There is apprehension among civil society groups that the failure to remove the non-secular provisions from the Constitution may significantly embolden religious fanatics. There is also worry about adverse reactions by religious minorities, including the large number of young voters, who voted overwhelmingly for the Awami League-led coalition in the last general election responding to the promise that it would hold trials of alleged war criminals and uphold the secular spirit of the 1971 war.

The apex body of the country's religious minorities, the Hindu-Boudhha- Christian Oikya Parishad, which alleged that the Eighth Amendment made the minorities second-class citizens, has reasons again to be unhappy. It is supported by various freedom fighters' organisations, including the Sector Commanders' Forum (representing field commanders of the war), the Sammilita Sangskritik Jote (a confederation of the country's cultural bodies) and Ghatak Dalal Nirmul Committee.
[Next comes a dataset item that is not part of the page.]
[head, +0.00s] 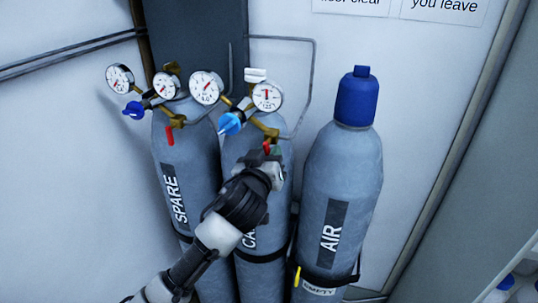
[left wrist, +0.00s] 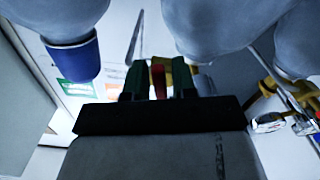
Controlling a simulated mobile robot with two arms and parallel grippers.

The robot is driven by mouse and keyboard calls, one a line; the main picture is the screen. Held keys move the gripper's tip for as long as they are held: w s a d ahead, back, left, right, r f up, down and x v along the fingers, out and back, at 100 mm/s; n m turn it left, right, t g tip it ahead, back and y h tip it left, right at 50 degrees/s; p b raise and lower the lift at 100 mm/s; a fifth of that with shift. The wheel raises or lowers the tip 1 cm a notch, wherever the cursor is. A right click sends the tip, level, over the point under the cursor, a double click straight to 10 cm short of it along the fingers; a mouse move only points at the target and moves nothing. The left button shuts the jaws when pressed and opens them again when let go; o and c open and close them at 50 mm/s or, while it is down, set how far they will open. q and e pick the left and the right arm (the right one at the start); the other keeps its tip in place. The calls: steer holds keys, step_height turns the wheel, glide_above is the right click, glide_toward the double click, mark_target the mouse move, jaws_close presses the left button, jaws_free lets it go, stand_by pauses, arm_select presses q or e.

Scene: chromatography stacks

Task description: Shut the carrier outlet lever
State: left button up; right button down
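The carrier cylinder (head: 235,155) is the middle grey one, its label partly hidden by my arm. Its brass regulator carries a blue knob (head: 230,123) and gauges. The red outlet lever (head: 267,147) shows only in part at my fingertips in the head view. My left gripper (head: 272,156) is at this lever. In the left wrist view, the red lever (left wrist: 158,80) stands between the two green fingertips (left wrist: 158,86), with narrow gaps on both sides. The fingers look open around it, and a brass part shows behind. My right gripper is out of view.
The SPARE cylinder (head: 179,185) stands left, with its own red lever (head: 170,136) and blue knob (head: 133,110). The AIR cylinder (head: 343,180), with a blue cap (head: 357,98) and EMPTY tag, stands right. Pipes run along the wall behind.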

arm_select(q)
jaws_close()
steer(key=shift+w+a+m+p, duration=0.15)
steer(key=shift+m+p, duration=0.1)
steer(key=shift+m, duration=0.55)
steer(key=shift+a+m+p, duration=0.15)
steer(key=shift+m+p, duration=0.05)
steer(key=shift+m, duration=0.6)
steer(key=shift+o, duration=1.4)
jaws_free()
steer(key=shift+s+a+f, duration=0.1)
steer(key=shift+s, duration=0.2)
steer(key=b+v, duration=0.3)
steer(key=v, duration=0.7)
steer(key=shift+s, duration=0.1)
Soon after the passage of the Bill, Sheikh Hasina told Parliament: Today is a historic day. Through the passage of this Bill, people's empowerment is ensured and from now elections will be held in the country like the other democratic countries of the world. But things may not be as simple as that.

Despite many of the basic principles of the original Constitution being restored, they are far short of what people expected from the daughter of the country's founding father, who presented the country a Constitution that was secular and socialist in character.

The ruling party, it seems, is not fully satisfied with the amendments. Its general secretary, Syed Ashraful Islam, said, We are not 100 per cent happy with the latest amendments to the Constitution. Our aim is absolute return to the 1972 charter. So, there is a scope for more amendments before the Sheikh Hasina government's term ends in two and a half years.